La vittima conosceva bene l’uomo che ieri mattina l’ha massacrata. Già in passato aveva lavorato nell’azienda e due mesi fa era stato richiamato.

A trovare la donna già morta, in camera da letto, uccisa forse con colpi di martello, sono stati i vicini di casa, allertati da un conoscente della vittima preoccupato perché Agitu non era andata a un appuntamento.

Agitu, nata ad Addis Abeba nel 1978, aveva studiato sociologia all’Università di Trento e poi era tornata nel suo Paese.

Nel 2010, a causa della situazione di conflitto interna, aveva fatto ritorno in Italia e nella Valle dei Mocheni, dove dal Medioevo vive una minoranza di lingua tedesca, aveva dato vita alla sua azienda della quale si erano occupate anche trasmissioni televisive e riviste come Vanity Fair.

A Trento aveva aperto un punto vendita di formaggi e prodotti cosmetici a base di latte di capra.
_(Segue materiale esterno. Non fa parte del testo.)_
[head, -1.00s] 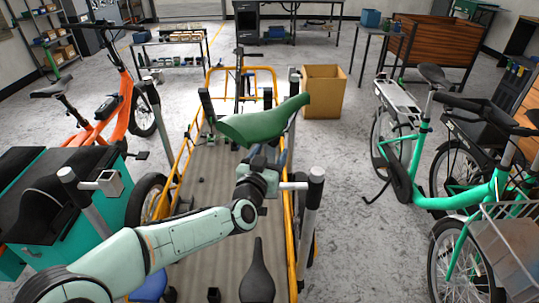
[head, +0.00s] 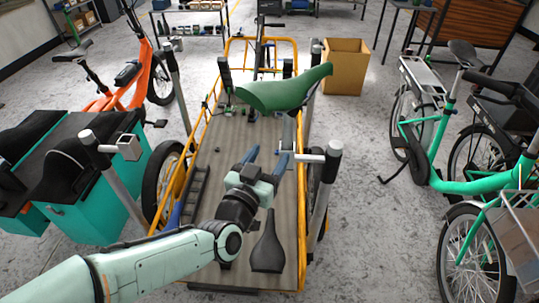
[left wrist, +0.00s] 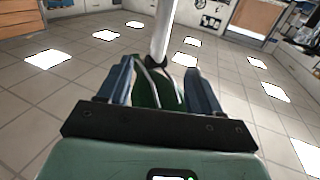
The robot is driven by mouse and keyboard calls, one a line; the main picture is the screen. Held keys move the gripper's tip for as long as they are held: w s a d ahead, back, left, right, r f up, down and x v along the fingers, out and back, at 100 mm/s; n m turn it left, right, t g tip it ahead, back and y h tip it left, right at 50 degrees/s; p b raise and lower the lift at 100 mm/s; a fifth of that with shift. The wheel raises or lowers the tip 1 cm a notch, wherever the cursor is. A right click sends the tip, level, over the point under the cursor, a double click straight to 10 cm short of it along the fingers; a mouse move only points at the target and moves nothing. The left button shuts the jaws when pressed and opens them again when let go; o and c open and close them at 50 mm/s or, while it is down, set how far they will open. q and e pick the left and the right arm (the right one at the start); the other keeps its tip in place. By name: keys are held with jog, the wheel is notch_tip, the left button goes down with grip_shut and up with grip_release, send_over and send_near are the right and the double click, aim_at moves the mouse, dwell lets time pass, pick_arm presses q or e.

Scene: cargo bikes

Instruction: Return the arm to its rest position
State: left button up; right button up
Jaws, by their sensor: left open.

Sul suo profilo Fb aveva appena scritto “Buon Natale a te che vieni dal sud, buon natale a te che vieni dal nord, buon natale a te che vieni dal mare, buon natale per una nuova visione e consapevolezza nei nostri cuori”.

Lo scorso gennaio, l’autore della violenza, che si era scagliato anche contro il casaro del Mali che aiutava Agitu, era stato condannato a nove mesi per lesioni dal Tribunale di Trento, mentre l’accusa di stalking finalizzato alla discriminazione razziale era stata lasciata cadere, contrariamente a quanto aveva chiesto il pm.